However, when the government does it they just borrow to cover the short falls from fiduciaries or other governments at interest or raise taxes, or do both. None of this is beneficial to the economy and even less so when the economy is already in trouble 'cause the hole just gets deeper.

What happens when we write hot checks and then write more hot checks to try and cover the ones we already have out? Eventually it all catches up to us because we can't raise taxes to cover our shortfalls and increased borrowing really only makes the whole situation worse, which of course is where the economy is today.

Here's another point that's been buried/glossed over or whatever type spin you want to put on it, but here goes. If you really do the research and a bit of due diligence in what led to the financial crisis/crash that then led to the bailout crap you'll find the roots of the problem extend as far back as the Carter administration when a position of that "failed" presidency was to "encourage" fiduciaries to make home loans to people with lower credit ratings than they would typically have been considered acceptable credit risks. This led to a certain increased percentage of defaulted mortgages as is typical with higher risk loans.

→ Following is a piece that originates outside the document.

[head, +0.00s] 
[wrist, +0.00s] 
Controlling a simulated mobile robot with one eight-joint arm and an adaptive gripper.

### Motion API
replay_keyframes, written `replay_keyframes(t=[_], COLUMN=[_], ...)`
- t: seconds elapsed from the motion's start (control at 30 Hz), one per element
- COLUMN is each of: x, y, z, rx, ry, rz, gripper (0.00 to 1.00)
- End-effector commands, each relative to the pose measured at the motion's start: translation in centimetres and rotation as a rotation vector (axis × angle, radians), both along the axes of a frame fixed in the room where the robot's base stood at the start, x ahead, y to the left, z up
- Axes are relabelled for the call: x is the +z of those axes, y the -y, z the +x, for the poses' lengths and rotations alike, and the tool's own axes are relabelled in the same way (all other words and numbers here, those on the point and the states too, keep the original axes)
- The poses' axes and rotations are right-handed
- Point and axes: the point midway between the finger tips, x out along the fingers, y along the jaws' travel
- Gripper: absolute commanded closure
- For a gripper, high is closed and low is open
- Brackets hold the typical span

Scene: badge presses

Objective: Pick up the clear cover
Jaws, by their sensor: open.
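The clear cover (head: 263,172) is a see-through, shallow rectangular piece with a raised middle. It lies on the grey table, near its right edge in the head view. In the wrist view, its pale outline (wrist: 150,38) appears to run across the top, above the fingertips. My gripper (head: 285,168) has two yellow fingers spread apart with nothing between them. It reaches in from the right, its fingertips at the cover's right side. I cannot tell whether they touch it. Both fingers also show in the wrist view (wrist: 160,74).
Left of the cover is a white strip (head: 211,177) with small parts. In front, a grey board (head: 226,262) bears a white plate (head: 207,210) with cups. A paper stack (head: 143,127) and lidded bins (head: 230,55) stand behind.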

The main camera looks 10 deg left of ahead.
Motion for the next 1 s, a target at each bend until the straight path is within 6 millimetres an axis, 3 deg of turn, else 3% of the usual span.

At the time the fallout was minimal and things rocked along this way for a while but, when Clinton took office the program was extended ("Every American deserves a home!", uh yeah, so long as they can actually afford to own one)) and legal action even took place to FORCE more lenders to accept a higher percentage of these high risk loans, though now housing rates had risen at a rate higher than the rate of salaries or typical soft and hard goods sales which led to even more high risk loans being made as the borrowers were now in an even less positive position to repay these loans than they had been previously. However, the government was still FORCING lenders to make these questionable (at best) home loans, and it was all cool since the fed was agreeing to back them.

Ok, so then along comes the last administration and these same high risk loans are still being made, which has to at some point become a problem, and it did indeed.

9-11 hit, the federal budgets "surplus" (which was never an actual surplus in reality anyway, but that's another issue altogether) took a major hit with all the 9-11 aftermath, then the wars in Afganistan and Iraq were undertaken, consumer prices, including home values continued to rise and all of a sudden a lot of the homes sold on these high risk loans began to go into default which really wreaked havoc on the banking industry.

However, a bit more research will also reveal that during the past administration there were concerns voiced by leading economists. the president and members of congress. As a matter of fact John McCain even submitted a bill to attempt to curtail some of the high risk loans as a fear of an economic collapse was predicted, but guess what .... the liberals in congress rose up to defeat the measure and claimed that cruel ol John McCain was just tryin to deny Americans the American Dream by attempting to cut funding for these loans.

One other very interesting fact you'll find if you dig deeply enough was that Barack Hussein Obama even served as an attorney who filed suit against some of the lenders who were trying to be realistic about these government backed high risk home loan programs to force them to comply and make more high risk loans than they honestly wanted to agree to. This of course eventually led to even more defaulted mortgages, and deepening the overall collapse in the long run.

There's tons more to this story if one really wants to do the homework but the common theme you'll find is that conservatives were predicting what eventually happened and measures were undertaken to try and at least minimize the effect but these efforts were decried, minimized and eventually defeated, and certainly not by the conservatives.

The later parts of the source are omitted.